Matching parse tree patterns, paths

[See tree-patterns branch in parrt/antlr4]

ANTLR 4 introduced a visitor and listener mechanism that lets you implement DOM visiting or SAX-analogous event processing of tree nodes. This works great. For example, if all you care about our looking at Java method declarations, grab the Java.g4 file and then override methodDeclaration in JavaBaseListener. From there, a ParseTreeWalker can trigger calls to your overridden method for you as it walks the tree. Easy things are easy.

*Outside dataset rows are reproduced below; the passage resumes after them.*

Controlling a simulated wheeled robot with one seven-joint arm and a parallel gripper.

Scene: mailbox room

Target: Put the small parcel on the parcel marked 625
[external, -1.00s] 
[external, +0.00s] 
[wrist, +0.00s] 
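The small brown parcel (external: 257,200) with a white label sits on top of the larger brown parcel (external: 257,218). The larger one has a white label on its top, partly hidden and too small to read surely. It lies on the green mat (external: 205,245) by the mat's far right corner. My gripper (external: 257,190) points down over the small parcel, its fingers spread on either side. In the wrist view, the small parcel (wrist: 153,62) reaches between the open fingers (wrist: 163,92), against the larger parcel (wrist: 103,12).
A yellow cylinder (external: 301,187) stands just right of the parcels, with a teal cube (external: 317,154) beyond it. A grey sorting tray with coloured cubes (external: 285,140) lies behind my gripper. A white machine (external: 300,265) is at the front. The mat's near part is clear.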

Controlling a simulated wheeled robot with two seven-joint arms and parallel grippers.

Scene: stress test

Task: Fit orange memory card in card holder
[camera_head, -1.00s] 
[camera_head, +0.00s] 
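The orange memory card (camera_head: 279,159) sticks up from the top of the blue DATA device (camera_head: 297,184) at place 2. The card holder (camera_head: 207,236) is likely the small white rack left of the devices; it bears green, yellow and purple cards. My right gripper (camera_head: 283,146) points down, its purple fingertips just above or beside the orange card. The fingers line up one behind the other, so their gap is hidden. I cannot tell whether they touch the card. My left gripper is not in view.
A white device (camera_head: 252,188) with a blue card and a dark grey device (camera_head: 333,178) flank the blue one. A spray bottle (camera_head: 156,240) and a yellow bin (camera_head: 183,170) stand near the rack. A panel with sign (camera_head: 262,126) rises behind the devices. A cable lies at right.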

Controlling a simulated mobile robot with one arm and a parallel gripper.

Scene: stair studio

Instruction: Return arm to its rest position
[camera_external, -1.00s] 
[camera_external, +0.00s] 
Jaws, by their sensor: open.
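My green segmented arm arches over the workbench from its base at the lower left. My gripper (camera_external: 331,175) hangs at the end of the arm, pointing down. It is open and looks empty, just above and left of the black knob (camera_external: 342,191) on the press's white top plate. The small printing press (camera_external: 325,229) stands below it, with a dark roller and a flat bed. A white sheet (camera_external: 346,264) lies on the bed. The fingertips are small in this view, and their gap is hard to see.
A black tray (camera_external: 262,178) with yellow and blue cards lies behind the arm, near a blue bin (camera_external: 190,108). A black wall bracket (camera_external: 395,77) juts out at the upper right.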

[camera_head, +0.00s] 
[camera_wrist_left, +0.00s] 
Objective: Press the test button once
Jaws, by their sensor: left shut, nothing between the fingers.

This mechanism works more or less on a node-level basis. In other words, for every method declaration subtree root, your methodDeclaration would get called. There are many situations where we care only about either: (1) method declarations within a particular context (e.g., nested within another method) or methods with specific structure or specific types (e.g., "void <ID>() { }"). It might also be the case that we want to group operations by a set of patterns in the tree rather than spreading them across listener event methods. Finally, sometimes we want just a list of all assignments anywhere in the tree. It's much easier to say ``go find me all "... = ... ;" subtrees'' rather than creating a class just to get a listener method for rule assignment and then passing the listener to the parse tree walker.

The other important idea here is that, since we're talking about parse trees not abstract syntax trees, we can use concrete patterns instead of tree syntax. For example, we can say "x = 0;" instead of "(= x 0)" where the ';' was probably stripped before it went into the AST.

Patterns

The most obvious way to specify a pattern is with a string with holes like a template. For example, to match all assignments with a single identifier on the left, we could do this:

"<ID> = <expr> ;"

where ID is a token identifier within the corresponding and expr is a rule. We might also want a wildcard that matches any node or subtree:

"<ID> = <...> ;"

Nah, let's leave for later when there's an obvious test case.

If we want a specific identifier or even an entire expression, we can use the literals:

"<ID> = 0 ;" // match any identifier assigned to 0

"super();" // match only a function call with no arguments with name super

We need a function like findall() that would return an iterator containing all subtrees that match the pattern starting at the root of the tree specified. That means we could do for loops easily to process patterns without relying on listeners but with the same flexibility:

SyntaxPattern pattern = new SyntaxPattern("<x:ID> = <e:expr>;", parser.getATN());
for (ParseTreeMatch ass : pattern.findall(tree)) {
    System.out.println(ass.getText()); // print entire assignment
    System.out.println(ass.get("x").getText()); // print id
}

Where ass.get("x") returns a parse tree node. We also need just a simple tree match() that captures values from the subelements:

SyntaxPattern pattern = new SyntaxPattern("<x:ID> = <e:expr>;", parser.getATN());
ParseTreeMatch ass : pattern.match(tree); // tree is an assignment subtree
System.out.println(ass.getText()); // print entire assignment
System.out.println(ass.get("x").getText()); // print id

If the elements are unique, you don't need the labels:

SyntaxPattern pattern = new SyntaxPattern("<ID> = <expr>;", atn);
ParseTreeMatch ass = pattern.match(tree); // tree is an assignment subtree
System.out.println(ass.get("ID").getText()); // print id

When there are multiple values, you call getAll("expr"). This also works for labels like getAll("x").

Restricting context

If you only want to match subtrees in a particular context, you can combine with XPath four parse trees.

SyntaxPattern pattern = new SyntaxPattern("<x:ID> = <e:expr>;", parser.getATN());
for (ParseTree t : XPath.findAll(tree, "/class/assignment, parser) { // find all assignments at class level
	ParseTreeMatch ass = pattern.match(t);
	if ( ass!=null ) {
	    System.out.println(ass.getText()); // print entire assignment
    	System.out.println(ass.get("x").getText()); // print id
	}
}

You can add whatever other tests you want once you know that you have the right trees syntactically in the right context.

XPath for parse trees

This functionality has now been integrated into the master branch of antlr4.

for (ParseTree t : XPath.findAll(tree, xpath, parser) ) { ... }

 For examples, see TestXPath.java